For the average designer, the most common situation where these issues become important is when they undertake responsibility for reproduction of the design through some form of printing. Despite the digital revolution, a large portion of design work is created for reproduction by various printing methods. Every designer soon learns that the process hasn’t really changed that much since Gutenberg. Essentially, printing is still a manufacturing process. It is technical, often messy, and utterly dependent upon the skill of the craftsmen who make it all happen, which is why the customer often prefers to make the designer responsible for choosing the printer and supervising the print run.

Accepting such responsibilities will place the designer squarely in a position of fiduciary responsibility. From a legal perspective, unless the client signs the contract for the printing and directly approves the print run, the designer will be responsible for the performance of the printer and the quality of the work. It’s important to remember that just because the client proofreads the final off-press or press-proofs doesn’t mean that he has accepted the finished product. Responsibility for acceptance of the job should be specified between the client and the designer as well as between the printer and the party who will be approving the job. Printers tend to follow a set of guidelines or trade customs, the most common of which is the Trade Customs of the Printing Industry of North America. While it isn’t mandatory, most printers tend to incorporate some, if not all, of the trade custom terms into their contracts. Therefore, it is wise to develop some understanding of how those terms could affect the complex relationship between the designer, the client, and the printer. In particular, it’s wise to determine how the printing trade customs could create liability for designers in a fiduciary relationship.

Prior to submitting your specifications for a quotation, keep in mind that the printer can only deliver an accurate quote if the information provided is accurate. Many disputes between designers and prints arise because of incomplete or misunderstood job specification. Remember that most printers will require adherence to the production schedule that you agree upon. Don’t rush when your putting together the specification – a few extra hours spent planning can save you months of regret, especially since the client is likely to rely on a designer’s representation as to total costs involved. In disputes, it is not uncommon to hear that if the true cost had been known, the project would have been altered or would have been terminated altogether.

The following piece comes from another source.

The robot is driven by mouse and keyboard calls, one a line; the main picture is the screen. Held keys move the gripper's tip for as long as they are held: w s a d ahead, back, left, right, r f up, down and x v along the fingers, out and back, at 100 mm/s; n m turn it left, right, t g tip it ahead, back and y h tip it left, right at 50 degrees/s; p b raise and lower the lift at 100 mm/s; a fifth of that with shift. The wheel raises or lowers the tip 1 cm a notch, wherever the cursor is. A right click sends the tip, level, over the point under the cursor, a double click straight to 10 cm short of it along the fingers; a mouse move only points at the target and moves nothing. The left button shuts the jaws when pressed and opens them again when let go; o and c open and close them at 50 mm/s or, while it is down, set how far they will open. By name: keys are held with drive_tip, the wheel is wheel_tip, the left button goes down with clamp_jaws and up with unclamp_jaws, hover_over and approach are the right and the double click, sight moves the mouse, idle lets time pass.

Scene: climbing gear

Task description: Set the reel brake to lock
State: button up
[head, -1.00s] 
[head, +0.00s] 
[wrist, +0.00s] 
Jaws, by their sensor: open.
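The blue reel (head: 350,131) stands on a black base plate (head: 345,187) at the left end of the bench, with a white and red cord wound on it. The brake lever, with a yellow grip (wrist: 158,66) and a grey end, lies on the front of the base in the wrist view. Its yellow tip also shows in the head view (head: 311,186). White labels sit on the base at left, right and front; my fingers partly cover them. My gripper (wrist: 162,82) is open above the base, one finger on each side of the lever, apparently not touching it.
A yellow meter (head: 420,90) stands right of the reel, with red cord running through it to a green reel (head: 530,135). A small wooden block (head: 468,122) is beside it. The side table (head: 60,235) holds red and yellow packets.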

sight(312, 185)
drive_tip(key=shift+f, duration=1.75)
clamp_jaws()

Most printers will honor a quotation for 30 days, sometimes beyond that. If thee quotation does not specify an expiration date, request a written one. If your client can’t get an approval within the stipulated time, make sure that the printer will still honor the quoted price before you authorize production. In addition, if the job is expensive, many printers will required that clients demonstrate credit worthi8ness, or pay in advance, because the raw material, such as paper, can amount to as much as 50 percent of the total cost of the project Furthermore, the printer’s contract might stipulate that its inability to finish the job due to natural disasters or accidents beyond its control is a legitimate excuse. If the project is expensive, ascertain whether the printer’s performance will be covered by its insurance. If not, make sure your client is made aware of the risk involved.

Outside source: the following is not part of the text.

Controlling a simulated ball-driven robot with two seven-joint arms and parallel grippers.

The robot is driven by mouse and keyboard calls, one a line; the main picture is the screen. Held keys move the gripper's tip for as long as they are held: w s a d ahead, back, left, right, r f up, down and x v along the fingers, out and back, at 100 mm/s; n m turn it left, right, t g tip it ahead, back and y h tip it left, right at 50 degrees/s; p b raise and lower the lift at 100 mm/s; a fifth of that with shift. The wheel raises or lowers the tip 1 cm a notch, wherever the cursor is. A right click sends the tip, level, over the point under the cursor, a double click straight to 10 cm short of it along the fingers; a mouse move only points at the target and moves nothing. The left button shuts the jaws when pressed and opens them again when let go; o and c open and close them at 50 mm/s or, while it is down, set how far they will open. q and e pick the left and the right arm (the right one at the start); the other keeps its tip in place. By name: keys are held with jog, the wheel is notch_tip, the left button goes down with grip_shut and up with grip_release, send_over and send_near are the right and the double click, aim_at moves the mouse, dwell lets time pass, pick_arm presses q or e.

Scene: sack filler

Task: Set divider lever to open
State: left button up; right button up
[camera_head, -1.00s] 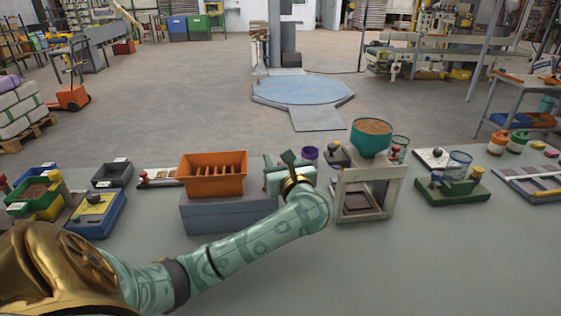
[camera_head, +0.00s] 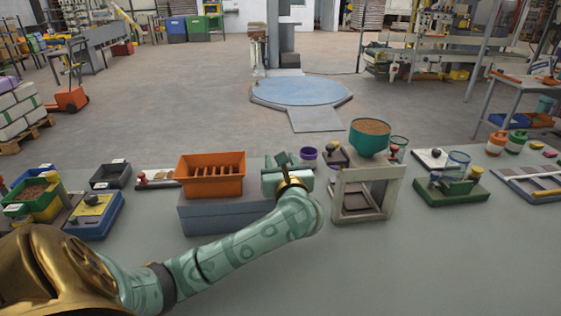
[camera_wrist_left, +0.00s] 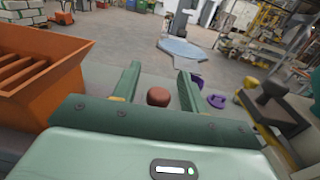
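My left gripper (camera_head: 282,160) is beside the right end of the orange slotted box (camera_head: 210,175). In the left wrist view its two green fingers (camera_wrist_left: 158,72) are apart. A reddish-brown round knob (camera_wrist_left: 158,97) shows in the gap between them; I cannot tell whether it touches either finger, and what carries it is hidden behind the gripper body. It may be the divider lever's knob, but no label shows. In the head view the gripper and wrist hide that spot. My right gripper is in neither view.
The orange box stands on a grey block (camera_head: 210,217) close left of the gripper. A teal hopper (camera_head: 370,142) on a pale frame (camera_head: 388,198) stands close right. The front table is clear around my arm.

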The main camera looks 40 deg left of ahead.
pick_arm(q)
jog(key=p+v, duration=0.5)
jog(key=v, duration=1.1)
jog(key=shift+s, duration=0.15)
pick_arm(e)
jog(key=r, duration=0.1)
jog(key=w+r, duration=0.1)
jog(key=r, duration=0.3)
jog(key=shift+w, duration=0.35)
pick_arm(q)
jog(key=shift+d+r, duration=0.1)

Printers normally wish to be compensated for experimental or creative work that they provide on behalf of your client. Unique or untried printing techniques or digital retouching that is more in the nature of creating art than simply fixing a bad photograph should not be requested by a designer. In such cases, the client needs to approve in writing the extra costs. In addition, make sure the printer releases all rights to any retouching or digital art creation, since the printing trade customs suggest that printer retain ownership and the copyright to such work. If the printer creates mechanical art or has to modify electronic files, make sure that there is a clear understanding as to the ownership of those materials. Notwithstanding, unless special provisions are made, it is normal for printers to retain ownership of printing plates and the negatives they produce as well as the other basic materials of the process.

If you are sending a digital file to the printer, ensure that it’s accurate and that you have a clean, correct, and uncorrupted back-up of all the files. Printers will not accept responsibility for the loss of an original data file. In addition, many printers will not assume responsibility of, or guarantee, that every type of digital transmission will be perfect. In fact, many printers will not accept large job files by electronic transmission. If you need press proofing or extra cooler proofs, expect to pay for them, and remember that even press proofs may not accurately reflect the finished product. And if there are many extra copies of the finished project, or not enough of them, the printer may attempt to modify the final invoice accordingly, in accordance with the overage and underage provisions of the contract. If your client will not accept overage or underage, inform the client and advise that the quotation is likely to reflect that requirement.

Most printers provide a set of pre-press proofs, which, depending on the process, can vary significantly in quality and accuracy. These proofs will be used to check position and as a final opportunity for proofreading. Only off-press proofs of the highest quality would be used for checking color. Any changes in the nature of author’s alterations will typically generate additional costs. In addition, overlooking any errors could result in extra costs if final production is started based upon your prior approval of the proofs. If you are providing materials such as paper, make sure that what you bought gets delivered and is actually used in printing the piece. Furthermore, most printers will only ship in a single shipment, without storage, to the location you’ve specified. Any deviation such as multiple deliveries or storage for even short periods of time will likely generate extra costs. The printer is also likely to require payment within 30 days of delivery, with any written claim for defects, damages, or shortage returned within ten days of delivery.

Designers will no normally accept responsibility for work that may be libelous or that infringes the copyrights of others. In addition, a printer will only accept economic responsibility equivalent to the value of the printed matter and will refuse to compensate a designer or the client for loss of revenue or other losses from errors in the work. Planning is the key for success when getting your work printed. In almost every case, a bad experience with printing can be traced to the lack of research, preparation, and communication between the designer, the client, and the printer.

A designer’s relationship with a client can be a rewarding experience. When the relationship is good, the resulting work can be equally as good. When they trust their designer, clients will be more willing to take risks. However, sloppy business practices or miscommunication on the part of a designer can undermine even the best of business relationships. Patience, planning, and integrity in the design process will usually result in a successful project.